Algorithms/steps needed to implement saved alignments:
- Engine Training - for saved alignments
- Frequency Ratios
- Alignment Position
- Scoring
- Alignment Prediction
Language Configuration Settings API
Word-MAP will be extended to support the storing and retrieving of language specific configuration values via an API. This may also include saved alignment data.

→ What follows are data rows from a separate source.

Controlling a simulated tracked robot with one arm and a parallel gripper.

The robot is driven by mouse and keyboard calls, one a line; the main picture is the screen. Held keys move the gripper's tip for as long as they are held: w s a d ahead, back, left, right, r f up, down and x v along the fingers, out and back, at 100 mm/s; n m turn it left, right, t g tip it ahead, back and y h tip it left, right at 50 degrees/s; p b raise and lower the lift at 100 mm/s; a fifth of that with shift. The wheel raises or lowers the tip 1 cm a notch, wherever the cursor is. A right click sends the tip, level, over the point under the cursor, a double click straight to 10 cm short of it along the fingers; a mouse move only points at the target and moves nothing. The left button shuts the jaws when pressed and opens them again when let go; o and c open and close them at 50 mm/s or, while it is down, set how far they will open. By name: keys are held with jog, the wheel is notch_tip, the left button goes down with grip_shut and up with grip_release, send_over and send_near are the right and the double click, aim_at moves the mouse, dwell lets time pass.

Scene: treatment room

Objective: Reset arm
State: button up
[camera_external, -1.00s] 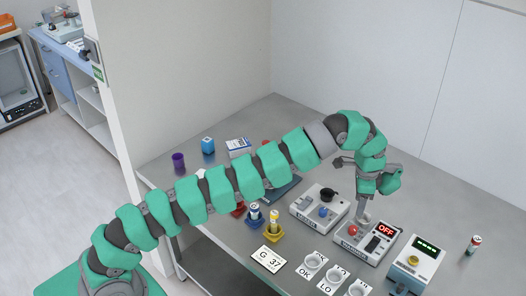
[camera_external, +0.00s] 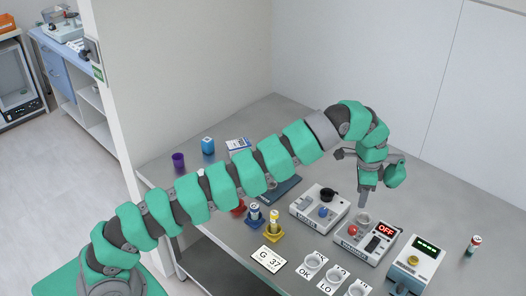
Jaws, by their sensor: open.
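My green-sleeved arm reaches from the lower left across the bench. My gripper (camera_external: 364,203) points down above the back left part of a grey device (camera_external: 377,247) with a red button, a dark switch and a red "OFF" display. The fingertips look apart from the device's top, beside a round pale part (camera_external: 363,219). Nothing shows held in the gripper. The fingers are small and seen from the side.
A grey box with a black knob (camera_external: 327,194) stands left of the device, a box with a green display (camera_external: 421,262) right of it. A battery (camera_external: 473,245) stands farther right. Batteries in blue (camera_external: 254,220) and yellow (camera_external: 273,231) holders stand left. White ring holders (camera_external: 313,265) line the front.

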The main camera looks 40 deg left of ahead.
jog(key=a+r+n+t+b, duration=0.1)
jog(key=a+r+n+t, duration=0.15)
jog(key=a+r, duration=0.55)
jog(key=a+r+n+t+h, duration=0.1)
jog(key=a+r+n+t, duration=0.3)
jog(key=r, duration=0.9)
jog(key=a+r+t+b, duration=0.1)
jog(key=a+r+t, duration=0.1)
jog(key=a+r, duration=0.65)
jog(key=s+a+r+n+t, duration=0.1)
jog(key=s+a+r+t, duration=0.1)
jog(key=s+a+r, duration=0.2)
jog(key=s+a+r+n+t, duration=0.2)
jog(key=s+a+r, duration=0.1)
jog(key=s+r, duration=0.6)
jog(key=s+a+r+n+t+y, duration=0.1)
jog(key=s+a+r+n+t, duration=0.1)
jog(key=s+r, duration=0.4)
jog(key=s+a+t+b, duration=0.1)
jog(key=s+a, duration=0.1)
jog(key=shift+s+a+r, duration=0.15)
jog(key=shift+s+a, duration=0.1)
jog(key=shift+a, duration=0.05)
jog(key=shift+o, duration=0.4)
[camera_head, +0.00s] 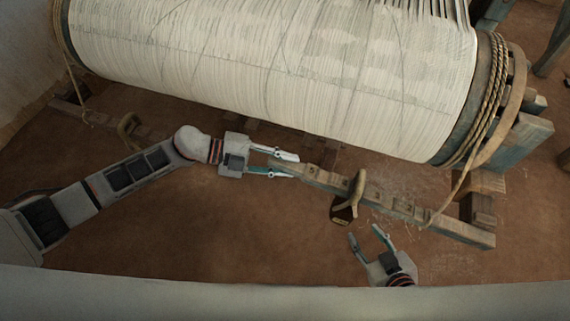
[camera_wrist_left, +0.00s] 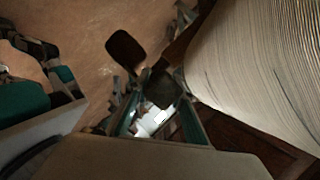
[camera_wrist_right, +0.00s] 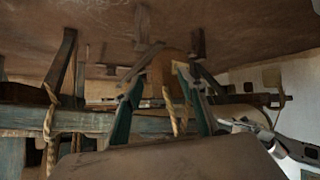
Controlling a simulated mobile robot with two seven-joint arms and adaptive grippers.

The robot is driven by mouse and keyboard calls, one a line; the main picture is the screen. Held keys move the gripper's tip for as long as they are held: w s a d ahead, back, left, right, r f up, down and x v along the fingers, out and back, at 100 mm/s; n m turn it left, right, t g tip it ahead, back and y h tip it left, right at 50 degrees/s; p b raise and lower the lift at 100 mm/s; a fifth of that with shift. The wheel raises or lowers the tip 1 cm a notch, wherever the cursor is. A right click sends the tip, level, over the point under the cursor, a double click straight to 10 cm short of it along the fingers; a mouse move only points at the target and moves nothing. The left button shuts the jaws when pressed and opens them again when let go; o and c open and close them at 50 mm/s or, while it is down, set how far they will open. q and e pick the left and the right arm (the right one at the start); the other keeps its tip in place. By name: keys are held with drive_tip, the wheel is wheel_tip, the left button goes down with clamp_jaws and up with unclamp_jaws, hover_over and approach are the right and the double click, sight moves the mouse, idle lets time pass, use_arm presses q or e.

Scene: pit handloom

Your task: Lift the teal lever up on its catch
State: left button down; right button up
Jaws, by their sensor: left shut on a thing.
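The lever (camera_head: 388,203) is a long, worn, mostly grey-brown wooden bar running from the middle of the head view down to the lower right. My left gripper (camera_head: 286,167) is shut on its left end, with one finger on each side. In the left wrist view a dark end (camera_wrist_left: 160,88) sits between the fingers, mostly in shadow. A curved wooden catch (camera_head: 357,190) with a small plate stands at the bar's middle; I cannot tell whether the bar rests on it. My right gripper (camera_head: 365,234) is open and empty, below the bar and apart from it.
A large roller wound with pale threads (camera_head: 270,65) fills the space behind the bar. A rope (camera_head: 460,192) hangs from its right end towards the bar. A second curved wooden piece (camera_head: 130,128) stands at the left. The brown earth floor (camera_head: 200,225) in front is clear.

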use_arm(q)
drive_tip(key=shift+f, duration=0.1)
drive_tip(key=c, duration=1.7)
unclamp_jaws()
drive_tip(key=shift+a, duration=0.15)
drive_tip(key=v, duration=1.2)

Potential API Implementation in DCS
Using DCS we could define a repository naming convention and repository structure that would allow the optimal storage of Word-MAP configuration variables and alignment data. For an example:
Repository: jag3773/word-map_en-hbo
The above would specify that the configuration information is for the English (en
) and Biblical Hebrew (hbo
) language pairs.
Repository Contents:
- config.json
- saved_alignments.json
The config.json
file would be a small JSON array that could hold the configurable values for the Prediction Algorithms. A provisonal example:
{
"source_language": {
"direction": "rtl",
"identifier": "hbo",
"title": "Ancient Hebrew"
},
"target_language": {
"direction": "ltr",
"identifier": "en",
"title": "English"
},
"config": [
{
"feature": "char_length",
"option1": 20,
"option2": 25
},
...
{
"feature": "length_affinity",
"option1": 3,
"option2": 5
}
],
"word-map_version": "1"
}
The saved_alignments.json
would be a JSON array of saved alignment pairs.
Benefits
A benefit of this approach is that it allows users to backup their configuration and reload it on another system, using the existing account. A second advantage is that user's would be able to share configuration and saved alignments with one another, in the same manner in which they share projects. A third benefit is that it allows Word-MAP to define a cascading list of defaults, possibly looking at the Door43-Catalog organization first, then checking a user's repo for overrides.
Limitations
This approach requires a DCS account. This is not a problem for tC but other software using Word-MAP may not have support for DCS accounts. Such software would still be able to read configuration data but could not write it unless they add support for DCS user authentication.